It's About The Journey

I have been reflecting a lot on the last two years of my life, this time of year always causes me to reflect. I have been thinking about our move from Ontario to New Brunswick, we got here in such a fast and furious way, the actual decision is starting to feel blurry. This requires that I trust God. That I learn not to justify hard feelings and that I learn to be at peace with the reality of what is. 

Going back to the seed of New Brunswick, takes us to the early summer of 2014. Tyler’s good friend had recently moved to New Brunswick, purchased a large piece of land that he planned to transform into a campground and this friend invited Tyler and another buddy to come for a visit. 

Since I had been with Tyler, he had flown and travelled without me before. For his first trip to New Brunswick, I was pregnant and something felt different for me while he was on this trip. The weight of our marriage and my need for Tyler was heavier now that we were starting a family. I felt a little anxious as he went off on this trip alone and I had never felt that before when we had travelled by himself previously. I share this because I believe our spirit gives us signs but if we aren't looking for them, we can't follow them. As I look back, I knew something was starting to happen for us but I thought it was just anxiety. 

Tyler can tell you his own stories about this trip but the parts that stick in my mind was how much he loved being close to nature and how much he loved being in the quiet. After coming home from that trip, he always referred to New Brunswick as “God's country”. 

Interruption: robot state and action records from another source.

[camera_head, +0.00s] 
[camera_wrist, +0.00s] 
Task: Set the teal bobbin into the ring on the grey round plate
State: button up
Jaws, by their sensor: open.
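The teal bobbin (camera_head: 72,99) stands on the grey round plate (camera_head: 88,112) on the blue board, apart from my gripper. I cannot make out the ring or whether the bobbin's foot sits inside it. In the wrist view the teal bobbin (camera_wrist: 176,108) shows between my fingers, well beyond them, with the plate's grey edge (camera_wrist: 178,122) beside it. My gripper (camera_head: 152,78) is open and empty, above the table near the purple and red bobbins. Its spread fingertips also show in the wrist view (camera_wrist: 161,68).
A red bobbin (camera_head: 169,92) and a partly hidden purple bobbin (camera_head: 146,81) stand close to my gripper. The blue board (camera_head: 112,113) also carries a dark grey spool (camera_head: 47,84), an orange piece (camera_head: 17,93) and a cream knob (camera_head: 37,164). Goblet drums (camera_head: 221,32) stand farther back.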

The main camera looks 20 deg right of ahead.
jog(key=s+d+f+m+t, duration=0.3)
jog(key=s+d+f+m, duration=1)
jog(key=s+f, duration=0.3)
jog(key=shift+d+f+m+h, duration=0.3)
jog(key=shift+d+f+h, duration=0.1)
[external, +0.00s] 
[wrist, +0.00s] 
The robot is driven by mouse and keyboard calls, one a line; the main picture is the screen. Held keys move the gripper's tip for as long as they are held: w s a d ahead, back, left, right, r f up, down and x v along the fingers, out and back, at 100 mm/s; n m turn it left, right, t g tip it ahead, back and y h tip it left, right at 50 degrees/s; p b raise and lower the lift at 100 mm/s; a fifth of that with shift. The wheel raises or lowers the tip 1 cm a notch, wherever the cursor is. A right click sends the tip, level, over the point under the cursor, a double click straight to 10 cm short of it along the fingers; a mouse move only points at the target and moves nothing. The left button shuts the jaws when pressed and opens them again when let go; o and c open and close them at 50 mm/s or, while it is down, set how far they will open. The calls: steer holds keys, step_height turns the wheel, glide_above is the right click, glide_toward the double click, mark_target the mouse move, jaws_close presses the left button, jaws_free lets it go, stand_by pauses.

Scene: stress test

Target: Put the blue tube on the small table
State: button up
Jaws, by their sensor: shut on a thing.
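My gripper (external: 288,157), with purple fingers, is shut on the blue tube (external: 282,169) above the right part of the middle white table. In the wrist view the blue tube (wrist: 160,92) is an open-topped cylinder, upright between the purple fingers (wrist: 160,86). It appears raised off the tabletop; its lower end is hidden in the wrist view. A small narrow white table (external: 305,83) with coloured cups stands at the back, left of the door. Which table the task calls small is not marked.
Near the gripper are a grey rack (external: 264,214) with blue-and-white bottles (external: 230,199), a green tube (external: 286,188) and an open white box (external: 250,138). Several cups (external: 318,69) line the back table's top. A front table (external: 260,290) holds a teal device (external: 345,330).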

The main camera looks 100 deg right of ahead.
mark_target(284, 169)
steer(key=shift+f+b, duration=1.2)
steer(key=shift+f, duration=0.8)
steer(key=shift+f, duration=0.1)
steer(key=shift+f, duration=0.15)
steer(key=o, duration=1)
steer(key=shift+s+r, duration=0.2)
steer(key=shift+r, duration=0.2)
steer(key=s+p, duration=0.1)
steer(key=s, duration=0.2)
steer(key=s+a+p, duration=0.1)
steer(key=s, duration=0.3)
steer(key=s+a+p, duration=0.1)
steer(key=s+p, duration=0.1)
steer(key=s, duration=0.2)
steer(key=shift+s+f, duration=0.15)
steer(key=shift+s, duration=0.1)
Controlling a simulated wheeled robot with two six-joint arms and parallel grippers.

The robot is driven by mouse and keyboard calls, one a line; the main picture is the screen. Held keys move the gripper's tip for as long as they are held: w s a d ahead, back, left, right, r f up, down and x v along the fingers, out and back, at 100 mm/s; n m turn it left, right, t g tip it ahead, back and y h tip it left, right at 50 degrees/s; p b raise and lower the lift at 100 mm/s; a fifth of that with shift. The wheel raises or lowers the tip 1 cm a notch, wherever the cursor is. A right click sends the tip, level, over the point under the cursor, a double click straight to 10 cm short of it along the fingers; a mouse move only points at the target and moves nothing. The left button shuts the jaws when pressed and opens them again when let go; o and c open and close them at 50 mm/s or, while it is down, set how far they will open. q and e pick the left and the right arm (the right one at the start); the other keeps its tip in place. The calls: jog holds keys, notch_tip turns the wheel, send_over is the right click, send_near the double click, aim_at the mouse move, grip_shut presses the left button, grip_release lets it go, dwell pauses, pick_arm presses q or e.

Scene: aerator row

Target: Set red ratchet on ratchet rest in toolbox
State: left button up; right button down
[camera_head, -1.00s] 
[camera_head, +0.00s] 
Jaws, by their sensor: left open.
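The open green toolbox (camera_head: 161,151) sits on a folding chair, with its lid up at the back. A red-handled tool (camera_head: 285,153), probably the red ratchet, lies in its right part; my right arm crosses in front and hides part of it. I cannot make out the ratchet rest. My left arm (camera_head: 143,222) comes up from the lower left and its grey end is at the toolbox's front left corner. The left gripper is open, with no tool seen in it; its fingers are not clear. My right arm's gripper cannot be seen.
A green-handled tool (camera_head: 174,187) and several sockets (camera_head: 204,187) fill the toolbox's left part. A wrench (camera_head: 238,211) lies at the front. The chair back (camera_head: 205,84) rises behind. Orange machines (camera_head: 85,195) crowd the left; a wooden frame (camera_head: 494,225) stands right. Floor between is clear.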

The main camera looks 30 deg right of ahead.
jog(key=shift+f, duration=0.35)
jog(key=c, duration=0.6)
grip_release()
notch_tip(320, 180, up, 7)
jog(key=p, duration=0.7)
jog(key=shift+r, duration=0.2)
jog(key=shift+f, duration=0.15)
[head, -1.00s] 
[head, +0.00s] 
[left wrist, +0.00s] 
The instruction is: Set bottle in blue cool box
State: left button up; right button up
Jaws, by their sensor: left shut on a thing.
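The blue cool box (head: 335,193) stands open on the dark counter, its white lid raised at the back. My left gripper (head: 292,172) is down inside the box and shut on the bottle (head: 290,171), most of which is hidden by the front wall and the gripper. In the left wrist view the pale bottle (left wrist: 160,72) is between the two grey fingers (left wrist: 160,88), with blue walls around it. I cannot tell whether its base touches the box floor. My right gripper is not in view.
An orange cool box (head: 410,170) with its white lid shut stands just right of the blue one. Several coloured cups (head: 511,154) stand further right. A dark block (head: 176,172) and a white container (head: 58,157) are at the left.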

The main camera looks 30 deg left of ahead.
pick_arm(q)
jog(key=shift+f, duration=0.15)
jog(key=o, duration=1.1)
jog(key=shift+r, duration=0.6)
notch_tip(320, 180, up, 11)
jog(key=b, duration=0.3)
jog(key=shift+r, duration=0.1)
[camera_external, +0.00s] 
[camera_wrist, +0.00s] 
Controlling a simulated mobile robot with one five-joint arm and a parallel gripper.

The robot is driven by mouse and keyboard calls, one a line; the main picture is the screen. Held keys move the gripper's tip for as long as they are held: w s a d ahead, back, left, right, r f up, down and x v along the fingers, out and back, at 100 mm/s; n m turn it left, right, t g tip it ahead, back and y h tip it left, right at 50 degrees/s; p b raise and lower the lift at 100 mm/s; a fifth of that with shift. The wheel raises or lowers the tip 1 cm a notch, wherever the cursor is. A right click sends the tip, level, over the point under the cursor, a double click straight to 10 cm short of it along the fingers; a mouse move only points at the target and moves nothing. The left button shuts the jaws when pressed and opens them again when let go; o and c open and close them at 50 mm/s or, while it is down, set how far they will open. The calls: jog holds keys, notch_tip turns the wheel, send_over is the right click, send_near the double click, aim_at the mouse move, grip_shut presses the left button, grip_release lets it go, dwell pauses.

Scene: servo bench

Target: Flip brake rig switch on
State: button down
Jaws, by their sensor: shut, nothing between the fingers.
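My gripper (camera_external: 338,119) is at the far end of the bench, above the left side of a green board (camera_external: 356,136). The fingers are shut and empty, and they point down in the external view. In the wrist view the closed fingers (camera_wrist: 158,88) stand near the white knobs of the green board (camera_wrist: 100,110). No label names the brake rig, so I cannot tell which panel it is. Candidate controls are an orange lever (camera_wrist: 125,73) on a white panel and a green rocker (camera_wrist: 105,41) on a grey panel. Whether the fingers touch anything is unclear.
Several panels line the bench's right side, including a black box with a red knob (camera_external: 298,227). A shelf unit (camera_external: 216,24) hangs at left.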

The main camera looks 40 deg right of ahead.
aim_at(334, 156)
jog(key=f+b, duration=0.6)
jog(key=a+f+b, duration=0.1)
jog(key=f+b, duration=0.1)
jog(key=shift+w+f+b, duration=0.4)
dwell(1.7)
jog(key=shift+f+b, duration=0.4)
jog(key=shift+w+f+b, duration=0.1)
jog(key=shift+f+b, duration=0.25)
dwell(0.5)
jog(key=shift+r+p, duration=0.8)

The seed had been planted. 

Over the next 8 years, moving to New Brunswick would randomly come up in conversation. I would encourage the move. I always felt excited for the opportunity to explore, there were many parts of my life in Corunna that made me feel trapped or stuck and the idea of a fresh start and adventure in a new place sounded exhilarating to me. 

We would eventually circle back to our love for our family and the dreaming session of moving to New Brunswick would end. 

How could we leave our families? Tyler and I always felt so blessed to be geographically close to both our families and families we loved being with and who loved being with us.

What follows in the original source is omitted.